Life in the Soviet Military
A Thousand Sisters tells the story of Soviet Airwomen in great detail, drawing on the experiences of many women pilots, some of whom survived the war, and many of whom did not. From the aviation experiences of pilots who ended up being in the 46th Taman Guards Night Bomber Aviation Regiment, to the set up of the Soviet military and the experiences of the women after the war, there is a wealth of detail about missions, living conditions, and the trajectory of the war in general, as it affected these brave women.
My favorite chapter was entitled "Life is Life" and discusses the difficulties and deprivations that these women faced. Since so few women were in the military, they had to endure wearing men's boots and underwear, and supplies were so scarce that often had to wash with water from puddles. While my own grandparents often complained about rationing, I know that they never had to eat wall paper paste or boiled shoes!
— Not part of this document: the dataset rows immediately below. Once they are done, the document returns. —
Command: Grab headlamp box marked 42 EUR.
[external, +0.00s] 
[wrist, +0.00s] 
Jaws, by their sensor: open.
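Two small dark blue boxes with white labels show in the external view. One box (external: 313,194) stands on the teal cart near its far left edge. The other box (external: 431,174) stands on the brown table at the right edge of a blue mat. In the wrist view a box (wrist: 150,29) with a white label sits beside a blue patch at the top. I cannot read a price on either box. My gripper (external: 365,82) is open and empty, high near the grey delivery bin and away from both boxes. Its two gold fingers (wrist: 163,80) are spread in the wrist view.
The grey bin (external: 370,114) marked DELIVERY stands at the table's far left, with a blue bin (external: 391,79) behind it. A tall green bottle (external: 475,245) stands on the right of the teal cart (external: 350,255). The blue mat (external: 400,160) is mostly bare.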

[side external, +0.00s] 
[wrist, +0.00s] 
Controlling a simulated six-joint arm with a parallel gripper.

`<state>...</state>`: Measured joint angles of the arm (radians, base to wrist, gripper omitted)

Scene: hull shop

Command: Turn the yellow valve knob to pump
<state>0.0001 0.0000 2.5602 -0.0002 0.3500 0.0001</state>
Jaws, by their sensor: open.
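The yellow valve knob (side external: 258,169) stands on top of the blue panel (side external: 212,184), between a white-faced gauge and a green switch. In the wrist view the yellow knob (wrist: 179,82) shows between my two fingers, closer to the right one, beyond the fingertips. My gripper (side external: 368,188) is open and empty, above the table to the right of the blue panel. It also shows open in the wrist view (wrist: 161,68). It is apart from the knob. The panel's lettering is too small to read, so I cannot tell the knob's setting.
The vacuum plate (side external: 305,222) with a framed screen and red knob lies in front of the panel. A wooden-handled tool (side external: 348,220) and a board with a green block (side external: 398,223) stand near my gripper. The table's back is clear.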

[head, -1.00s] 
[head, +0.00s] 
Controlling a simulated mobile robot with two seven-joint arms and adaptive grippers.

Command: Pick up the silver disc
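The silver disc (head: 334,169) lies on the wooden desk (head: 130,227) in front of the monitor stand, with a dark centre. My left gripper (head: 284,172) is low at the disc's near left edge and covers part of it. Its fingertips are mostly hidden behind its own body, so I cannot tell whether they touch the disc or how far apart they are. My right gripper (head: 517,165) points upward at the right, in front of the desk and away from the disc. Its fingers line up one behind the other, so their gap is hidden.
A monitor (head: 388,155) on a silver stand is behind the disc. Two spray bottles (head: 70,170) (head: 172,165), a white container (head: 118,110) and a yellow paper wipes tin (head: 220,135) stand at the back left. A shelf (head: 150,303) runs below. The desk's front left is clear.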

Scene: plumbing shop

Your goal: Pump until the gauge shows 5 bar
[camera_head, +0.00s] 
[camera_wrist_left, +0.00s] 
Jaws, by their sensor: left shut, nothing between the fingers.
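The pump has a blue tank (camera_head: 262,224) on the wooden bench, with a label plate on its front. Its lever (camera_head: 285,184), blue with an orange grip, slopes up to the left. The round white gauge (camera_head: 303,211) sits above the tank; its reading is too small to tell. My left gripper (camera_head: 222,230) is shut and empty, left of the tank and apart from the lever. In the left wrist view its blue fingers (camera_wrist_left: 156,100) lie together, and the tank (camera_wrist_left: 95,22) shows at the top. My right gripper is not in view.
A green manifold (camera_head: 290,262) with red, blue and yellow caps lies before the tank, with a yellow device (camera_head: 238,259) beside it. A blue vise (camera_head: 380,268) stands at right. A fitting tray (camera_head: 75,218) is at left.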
These are excellent details to make the more quotidianal horrors of war come to life.
It's also hard to remember that in the 1920s and 30s, women were making a lot of progress in many occupations. I loved the statistic that in 1941, nearly one third of all Soviet pilots were female! This mirrors the strides women made in the US workforce before the end of the war returned women all over the world to the kitchen, despite the fact that they had proven that they could do "men's" work.
While this is a rather lengthy book, it would be perfect for National History Day projects on the role of women along with Mary Cronk Farrell's Pure Grit: How WWII Nurses in the Pacific Survived Combat and Prison Camp and and is a perfect companion for explaining the details of Kathryn Lasky's The Night Witches (2017).